From my observations, at any NASCAR race, there are only 10 or 12 truly competitive cars…The rest are backmarkers who fill out the field…On the chance the leaders are taken out by a big wreck (always a fan favorite) THEN the slower cars can sometimes score a few points…

I like watching the races on the smaller tracks, under 1.5 miles around…No restrictor plates limiting power, lower axle ratios, where driver SKILL determines the winner more than the car he is driving…

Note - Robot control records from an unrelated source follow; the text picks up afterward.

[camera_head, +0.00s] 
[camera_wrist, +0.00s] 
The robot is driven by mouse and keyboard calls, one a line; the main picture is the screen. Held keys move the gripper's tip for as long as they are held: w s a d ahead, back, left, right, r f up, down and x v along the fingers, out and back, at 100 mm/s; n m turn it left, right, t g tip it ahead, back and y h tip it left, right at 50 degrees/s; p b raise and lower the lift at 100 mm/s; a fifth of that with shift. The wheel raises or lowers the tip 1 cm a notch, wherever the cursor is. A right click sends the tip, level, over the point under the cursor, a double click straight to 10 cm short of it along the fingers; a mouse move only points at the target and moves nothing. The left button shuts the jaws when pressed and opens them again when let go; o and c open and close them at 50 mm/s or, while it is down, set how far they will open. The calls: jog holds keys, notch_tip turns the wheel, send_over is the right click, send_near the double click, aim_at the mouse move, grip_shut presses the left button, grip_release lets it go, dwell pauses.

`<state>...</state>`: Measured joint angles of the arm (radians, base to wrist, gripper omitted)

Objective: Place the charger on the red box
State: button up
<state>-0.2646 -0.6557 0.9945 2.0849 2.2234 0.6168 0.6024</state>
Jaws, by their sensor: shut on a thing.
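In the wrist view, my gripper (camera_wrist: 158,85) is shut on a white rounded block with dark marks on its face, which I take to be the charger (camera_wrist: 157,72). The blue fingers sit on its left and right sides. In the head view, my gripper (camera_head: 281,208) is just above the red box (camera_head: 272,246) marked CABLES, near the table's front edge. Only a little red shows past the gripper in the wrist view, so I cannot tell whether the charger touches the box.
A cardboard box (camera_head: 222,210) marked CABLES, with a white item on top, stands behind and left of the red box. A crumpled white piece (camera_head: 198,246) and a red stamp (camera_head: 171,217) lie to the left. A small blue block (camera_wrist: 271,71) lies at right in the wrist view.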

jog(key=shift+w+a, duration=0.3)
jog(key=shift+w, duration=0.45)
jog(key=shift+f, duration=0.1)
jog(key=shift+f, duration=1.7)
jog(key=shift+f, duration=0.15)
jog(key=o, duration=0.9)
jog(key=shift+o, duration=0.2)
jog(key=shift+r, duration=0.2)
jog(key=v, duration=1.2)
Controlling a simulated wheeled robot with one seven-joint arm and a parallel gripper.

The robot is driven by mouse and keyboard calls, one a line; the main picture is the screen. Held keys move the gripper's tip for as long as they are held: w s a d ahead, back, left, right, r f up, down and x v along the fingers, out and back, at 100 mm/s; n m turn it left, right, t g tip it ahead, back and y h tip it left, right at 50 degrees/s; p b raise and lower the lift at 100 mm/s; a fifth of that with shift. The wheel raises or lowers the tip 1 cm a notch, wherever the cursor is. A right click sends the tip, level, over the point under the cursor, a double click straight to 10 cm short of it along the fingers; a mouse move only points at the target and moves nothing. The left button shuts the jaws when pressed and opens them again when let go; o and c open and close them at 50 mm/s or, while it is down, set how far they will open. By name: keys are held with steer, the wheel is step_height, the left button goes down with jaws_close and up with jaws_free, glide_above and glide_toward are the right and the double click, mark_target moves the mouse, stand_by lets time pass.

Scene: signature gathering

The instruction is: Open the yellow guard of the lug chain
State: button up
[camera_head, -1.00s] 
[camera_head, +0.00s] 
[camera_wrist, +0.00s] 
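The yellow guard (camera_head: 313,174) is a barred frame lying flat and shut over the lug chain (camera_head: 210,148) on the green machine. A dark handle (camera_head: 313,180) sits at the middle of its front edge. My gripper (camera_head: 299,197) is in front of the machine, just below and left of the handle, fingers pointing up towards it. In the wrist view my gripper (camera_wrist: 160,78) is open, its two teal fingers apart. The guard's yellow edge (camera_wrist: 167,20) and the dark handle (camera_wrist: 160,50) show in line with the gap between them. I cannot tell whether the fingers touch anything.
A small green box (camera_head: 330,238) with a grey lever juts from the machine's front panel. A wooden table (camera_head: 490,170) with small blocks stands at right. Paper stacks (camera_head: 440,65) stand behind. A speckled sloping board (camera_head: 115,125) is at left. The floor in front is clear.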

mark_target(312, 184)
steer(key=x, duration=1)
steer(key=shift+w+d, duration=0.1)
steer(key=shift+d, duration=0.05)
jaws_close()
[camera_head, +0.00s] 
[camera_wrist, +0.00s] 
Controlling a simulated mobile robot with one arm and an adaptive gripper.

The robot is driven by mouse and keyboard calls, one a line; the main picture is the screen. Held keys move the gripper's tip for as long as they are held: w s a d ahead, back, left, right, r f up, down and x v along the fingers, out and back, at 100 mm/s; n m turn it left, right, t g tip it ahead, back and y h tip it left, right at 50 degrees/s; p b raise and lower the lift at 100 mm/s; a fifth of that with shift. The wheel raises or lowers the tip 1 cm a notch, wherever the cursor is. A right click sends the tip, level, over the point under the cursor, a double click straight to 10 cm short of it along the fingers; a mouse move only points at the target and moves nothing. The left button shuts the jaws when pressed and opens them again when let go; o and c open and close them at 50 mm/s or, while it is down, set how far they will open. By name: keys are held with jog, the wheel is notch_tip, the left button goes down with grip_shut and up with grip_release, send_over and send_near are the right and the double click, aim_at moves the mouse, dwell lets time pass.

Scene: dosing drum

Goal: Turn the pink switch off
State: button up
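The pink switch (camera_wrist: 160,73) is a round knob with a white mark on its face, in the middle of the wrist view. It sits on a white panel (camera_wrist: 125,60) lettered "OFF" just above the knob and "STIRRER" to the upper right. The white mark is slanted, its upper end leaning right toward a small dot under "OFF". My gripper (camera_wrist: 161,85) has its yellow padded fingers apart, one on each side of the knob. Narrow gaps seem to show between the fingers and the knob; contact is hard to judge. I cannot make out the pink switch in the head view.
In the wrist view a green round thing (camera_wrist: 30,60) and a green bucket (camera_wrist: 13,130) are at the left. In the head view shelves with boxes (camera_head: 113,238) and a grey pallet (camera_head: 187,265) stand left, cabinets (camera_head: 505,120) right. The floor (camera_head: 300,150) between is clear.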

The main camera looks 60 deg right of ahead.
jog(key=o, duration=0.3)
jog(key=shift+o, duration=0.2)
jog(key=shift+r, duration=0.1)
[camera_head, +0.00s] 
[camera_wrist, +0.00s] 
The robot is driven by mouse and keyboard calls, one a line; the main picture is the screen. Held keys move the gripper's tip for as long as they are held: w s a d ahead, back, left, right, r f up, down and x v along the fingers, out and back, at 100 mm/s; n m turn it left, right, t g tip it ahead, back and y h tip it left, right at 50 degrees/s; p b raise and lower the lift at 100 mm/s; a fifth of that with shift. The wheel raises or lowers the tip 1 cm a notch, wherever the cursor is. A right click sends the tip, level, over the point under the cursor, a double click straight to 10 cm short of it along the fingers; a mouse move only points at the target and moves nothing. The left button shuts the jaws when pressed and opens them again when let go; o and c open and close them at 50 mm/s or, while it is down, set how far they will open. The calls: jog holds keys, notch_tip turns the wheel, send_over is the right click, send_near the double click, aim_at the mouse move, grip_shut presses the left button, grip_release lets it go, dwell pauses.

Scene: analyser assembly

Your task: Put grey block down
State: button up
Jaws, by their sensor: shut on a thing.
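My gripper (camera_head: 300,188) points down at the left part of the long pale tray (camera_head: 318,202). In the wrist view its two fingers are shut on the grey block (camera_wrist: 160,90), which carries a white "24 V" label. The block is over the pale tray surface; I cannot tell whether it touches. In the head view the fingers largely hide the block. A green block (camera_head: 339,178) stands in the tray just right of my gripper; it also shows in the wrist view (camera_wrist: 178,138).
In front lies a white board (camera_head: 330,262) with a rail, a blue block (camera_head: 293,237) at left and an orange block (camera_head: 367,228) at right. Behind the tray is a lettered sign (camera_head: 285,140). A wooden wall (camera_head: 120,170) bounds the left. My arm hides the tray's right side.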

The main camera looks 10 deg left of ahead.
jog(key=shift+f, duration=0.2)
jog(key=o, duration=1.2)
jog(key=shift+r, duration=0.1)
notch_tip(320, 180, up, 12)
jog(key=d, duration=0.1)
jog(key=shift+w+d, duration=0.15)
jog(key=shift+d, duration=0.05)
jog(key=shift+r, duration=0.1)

Interesting about taping up the radiator opening to reduce drag and gain a little speed…The P-51 fighter aircraft used that principal to great advantage over its contemporaries, it allowed the pilot to control the airflow through the engine cooling radiator, greatly reducing drag at high speeds…

The level of NASCAR regulation does make the cars themselves much more closely matched, almost all exactly the same, and does make it a driver’s race. However it does have the effect of limiting technology advances. Personally, I’d like to see the regs loosened considerably. I can understand, however, that many people prefer the focus to be on the drivers, who in fact develop fan bases and become celebrities.

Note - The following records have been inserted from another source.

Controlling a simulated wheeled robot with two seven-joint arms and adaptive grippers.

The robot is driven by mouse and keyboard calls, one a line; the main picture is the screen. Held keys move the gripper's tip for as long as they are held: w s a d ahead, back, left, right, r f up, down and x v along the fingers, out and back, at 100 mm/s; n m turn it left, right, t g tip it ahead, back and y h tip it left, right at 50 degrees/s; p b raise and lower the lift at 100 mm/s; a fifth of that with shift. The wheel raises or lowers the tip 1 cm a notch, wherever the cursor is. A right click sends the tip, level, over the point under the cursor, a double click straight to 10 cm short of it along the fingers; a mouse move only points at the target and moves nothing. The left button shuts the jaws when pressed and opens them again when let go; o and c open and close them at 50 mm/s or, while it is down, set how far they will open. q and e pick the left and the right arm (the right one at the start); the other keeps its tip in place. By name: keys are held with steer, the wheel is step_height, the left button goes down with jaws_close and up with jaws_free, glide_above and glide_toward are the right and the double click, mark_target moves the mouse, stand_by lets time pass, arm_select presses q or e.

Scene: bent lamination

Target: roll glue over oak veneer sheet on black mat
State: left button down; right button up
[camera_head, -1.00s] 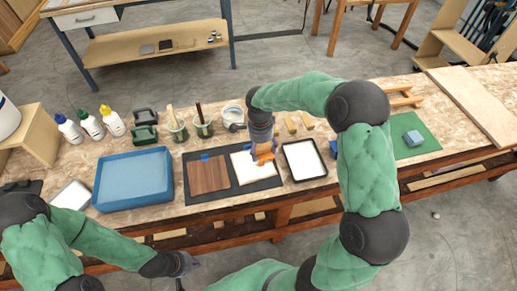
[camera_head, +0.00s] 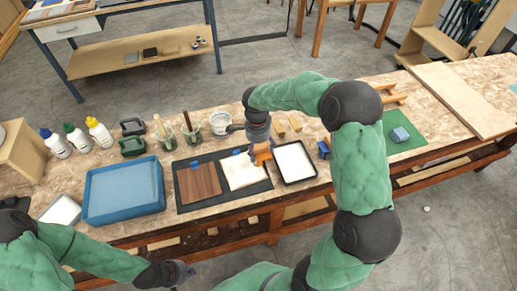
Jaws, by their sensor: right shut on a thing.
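The black mat (camera_head: 226,203) lies near the front edge of the bench. The pale oak veneer sheet (camera_head: 241,174) lies on its right half, beside a dark brown sheet (camera_head: 199,184). My right gripper (camera_head: 258,138) is shut on an orange glue roller (camera_head: 262,154), at the far right corner of the pale sheet, by the black-rimmed white tray (camera_head: 298,178). I cannot tell whether the roller touches the sheet; its handle is mostly hidden. My left gripper (camera_head: 182,271) is low in front of the bench, away from the sheets; its fingers are unclear.
A blue tray (camera_head: 88,206) is left of the mat. Glue bottles (camera_head: 99,131), dark green clamps (camera_head: 132,137), brush jars (camera_head: 164,138) and a white pot (camera_head: 220,122) stand behind. A blue block (camera_head: 398,134) lies on a green mat (camera_head: 411,144) at right.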

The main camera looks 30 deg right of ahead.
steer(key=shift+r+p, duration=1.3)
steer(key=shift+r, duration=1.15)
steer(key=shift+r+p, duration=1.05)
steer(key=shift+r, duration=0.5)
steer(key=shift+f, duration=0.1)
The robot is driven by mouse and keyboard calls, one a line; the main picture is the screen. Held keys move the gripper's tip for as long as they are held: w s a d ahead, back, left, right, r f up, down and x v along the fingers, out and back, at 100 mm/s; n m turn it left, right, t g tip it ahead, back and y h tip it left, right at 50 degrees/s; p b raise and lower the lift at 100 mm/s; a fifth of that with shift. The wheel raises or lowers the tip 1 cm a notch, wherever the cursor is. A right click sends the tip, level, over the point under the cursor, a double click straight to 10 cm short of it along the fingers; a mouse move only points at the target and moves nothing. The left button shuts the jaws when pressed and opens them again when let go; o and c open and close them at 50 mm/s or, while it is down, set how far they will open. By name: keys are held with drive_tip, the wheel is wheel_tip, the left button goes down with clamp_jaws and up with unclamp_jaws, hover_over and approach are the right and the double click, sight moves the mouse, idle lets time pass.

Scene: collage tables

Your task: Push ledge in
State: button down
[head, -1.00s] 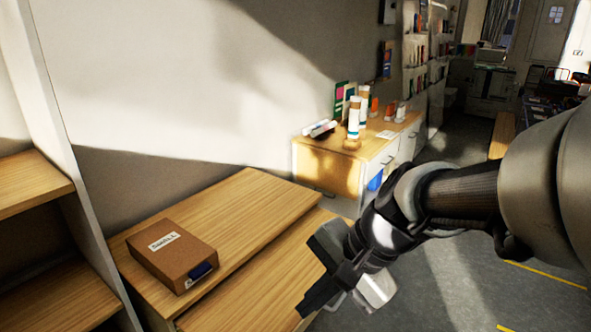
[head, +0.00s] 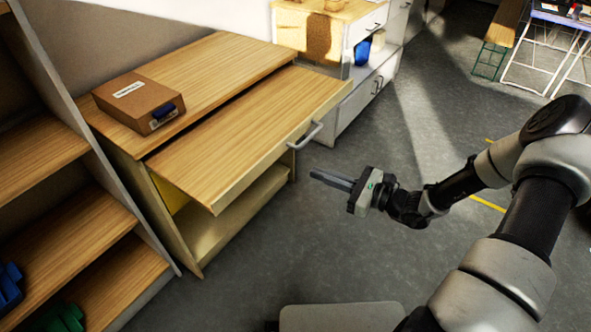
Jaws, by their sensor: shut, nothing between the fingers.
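The ledge (head: 245,125) is a wooden pull-out board with a grey bar handle (head: 306,136) on its front edge. It sticks out toward me from under the top of a wooden cabinet (head: 205,62). My gripper (head: 312,173) is shut and empty. In the picture it is just below and right of the handle, over the grey floor, with its fingers pointing left toward the cabinet. A gap shows between the fingers and the handle.
A brown labelled box (head: 138,101) sits on the cabinet top. A shelf unit (head: 75,215) with blue and green items stands at the left. A white drawer cabinet (head: 365,85) stands behind. The floor (head: 400,130) between is clear.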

What technology advances do you foresee coming from this type of racing today? Back when horsepower, speed, handling and empirically derived aerodynamics were all that mattered, sure, but today it’s more of an electronic gadget, fuel economy and styling exercise. What racing venue would choose to start with a 2.0L engine and optimize it? Who’s gonna watch a bunch of dinky cars that sound like angry insects do laps at excruciatingly slow speeds around the track? :wink:

I wish I were a good enough psychic to foresee technology advances…
Perhaps tires? Maybe suspension technologies? Entirely different negine designs? Turbines?

NASCAR has certainly been a leader in the development of safety technologies, including things that we’d never dreamed of 40 years ago. What drivers can walk away from today is absolutely amazing. I’d like to see the opportunities for other technologies to develop. Who knows what would eveolve from the process.